Uganda: Belgium Pleads With Museveni On Adoption

5 October 2016

Uganda: Belgium Pleads With Museveni On Adoption

Belgian authorities have urged President Museveni to relax Uganda's tough child adoption laws.

Didier Reynders, the Belgium vice prime minister and minister for foreign affairs, made the plea in a meeting with President Museveni at the sidelines of the 71st UN general assembly in New York last week.

According to a law passed in March, guardianship of orphaned or needy children is restricted to Ugandan nationals.
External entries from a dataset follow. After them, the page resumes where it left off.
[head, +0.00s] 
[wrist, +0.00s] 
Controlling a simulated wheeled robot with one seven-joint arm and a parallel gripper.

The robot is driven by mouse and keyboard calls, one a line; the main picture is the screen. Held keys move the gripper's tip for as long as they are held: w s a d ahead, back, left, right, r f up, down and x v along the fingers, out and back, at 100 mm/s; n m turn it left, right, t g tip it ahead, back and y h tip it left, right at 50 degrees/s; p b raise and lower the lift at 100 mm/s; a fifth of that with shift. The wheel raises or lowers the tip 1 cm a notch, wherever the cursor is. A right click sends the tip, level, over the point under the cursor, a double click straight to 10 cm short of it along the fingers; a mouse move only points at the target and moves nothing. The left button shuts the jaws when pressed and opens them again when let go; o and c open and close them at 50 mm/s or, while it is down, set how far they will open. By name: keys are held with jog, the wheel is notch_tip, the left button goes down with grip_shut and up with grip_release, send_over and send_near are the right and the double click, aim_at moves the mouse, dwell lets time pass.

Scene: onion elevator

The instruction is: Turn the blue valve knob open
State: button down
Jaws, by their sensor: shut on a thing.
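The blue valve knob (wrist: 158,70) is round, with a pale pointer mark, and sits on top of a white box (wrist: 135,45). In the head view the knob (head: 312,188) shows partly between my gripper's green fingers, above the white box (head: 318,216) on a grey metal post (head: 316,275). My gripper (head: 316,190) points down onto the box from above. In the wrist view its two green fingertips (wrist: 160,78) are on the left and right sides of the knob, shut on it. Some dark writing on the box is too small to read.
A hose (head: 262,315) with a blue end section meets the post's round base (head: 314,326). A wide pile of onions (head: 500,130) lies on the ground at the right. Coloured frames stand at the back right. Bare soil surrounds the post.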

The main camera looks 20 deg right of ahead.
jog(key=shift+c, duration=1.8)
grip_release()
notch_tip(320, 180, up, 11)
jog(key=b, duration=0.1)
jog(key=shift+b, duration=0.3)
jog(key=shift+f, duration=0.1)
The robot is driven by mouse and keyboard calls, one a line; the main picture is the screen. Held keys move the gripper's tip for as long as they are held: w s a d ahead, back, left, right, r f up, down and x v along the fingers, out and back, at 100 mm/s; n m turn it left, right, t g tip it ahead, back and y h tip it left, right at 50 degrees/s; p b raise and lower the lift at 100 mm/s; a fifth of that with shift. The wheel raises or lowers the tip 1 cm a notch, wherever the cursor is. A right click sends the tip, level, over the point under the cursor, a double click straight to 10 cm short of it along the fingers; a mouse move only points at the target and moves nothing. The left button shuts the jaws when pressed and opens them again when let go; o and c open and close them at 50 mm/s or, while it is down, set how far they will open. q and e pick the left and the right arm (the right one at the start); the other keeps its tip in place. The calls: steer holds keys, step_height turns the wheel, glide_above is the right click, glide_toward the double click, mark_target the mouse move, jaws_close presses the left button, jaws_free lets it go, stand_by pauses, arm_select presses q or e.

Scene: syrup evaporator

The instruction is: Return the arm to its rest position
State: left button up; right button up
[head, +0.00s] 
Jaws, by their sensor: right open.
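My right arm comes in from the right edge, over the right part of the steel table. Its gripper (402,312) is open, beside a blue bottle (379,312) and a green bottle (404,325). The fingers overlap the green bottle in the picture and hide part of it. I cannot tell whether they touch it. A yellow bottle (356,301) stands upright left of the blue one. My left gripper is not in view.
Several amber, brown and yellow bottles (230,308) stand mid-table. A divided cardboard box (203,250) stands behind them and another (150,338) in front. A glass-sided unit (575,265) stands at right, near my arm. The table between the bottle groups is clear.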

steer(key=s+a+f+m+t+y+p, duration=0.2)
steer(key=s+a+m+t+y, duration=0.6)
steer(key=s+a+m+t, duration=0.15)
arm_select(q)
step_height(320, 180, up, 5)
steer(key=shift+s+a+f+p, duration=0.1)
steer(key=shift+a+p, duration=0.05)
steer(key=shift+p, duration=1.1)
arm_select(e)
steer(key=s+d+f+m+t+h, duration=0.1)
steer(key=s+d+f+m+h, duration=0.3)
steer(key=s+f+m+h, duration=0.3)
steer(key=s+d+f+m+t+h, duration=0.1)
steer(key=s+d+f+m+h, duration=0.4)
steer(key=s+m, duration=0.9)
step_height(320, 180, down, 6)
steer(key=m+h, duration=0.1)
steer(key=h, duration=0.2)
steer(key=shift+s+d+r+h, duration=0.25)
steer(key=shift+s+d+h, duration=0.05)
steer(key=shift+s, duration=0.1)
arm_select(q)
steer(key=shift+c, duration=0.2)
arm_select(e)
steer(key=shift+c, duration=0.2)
The law was enacted to protect Ugandan children from trafficking and sexual exploitation.

It also requires foreign adoptive parents to stay at least one year in Uganda before qualifying to adopt children.

This was a response to complaints that the Ugandan system allowed foreigners to quickly obtain legal guardianship of a child and finalize the adoption process from overseas.

Reynders said several Belgian foster parents are caught up in a deadlock between the Belgian embassy and the Flemish Centre for Adoption (Kind en Gezin), that facilitated adoptions before the law was enacted. The case drew in the Belgium government with the prime minister pledging to follow up the case.

The Flemish Centre for Adoption reported that the Belgian embassy in Kampala refused entry visas to nine parents, who wanted to leave with 10 adopted children from Kampala.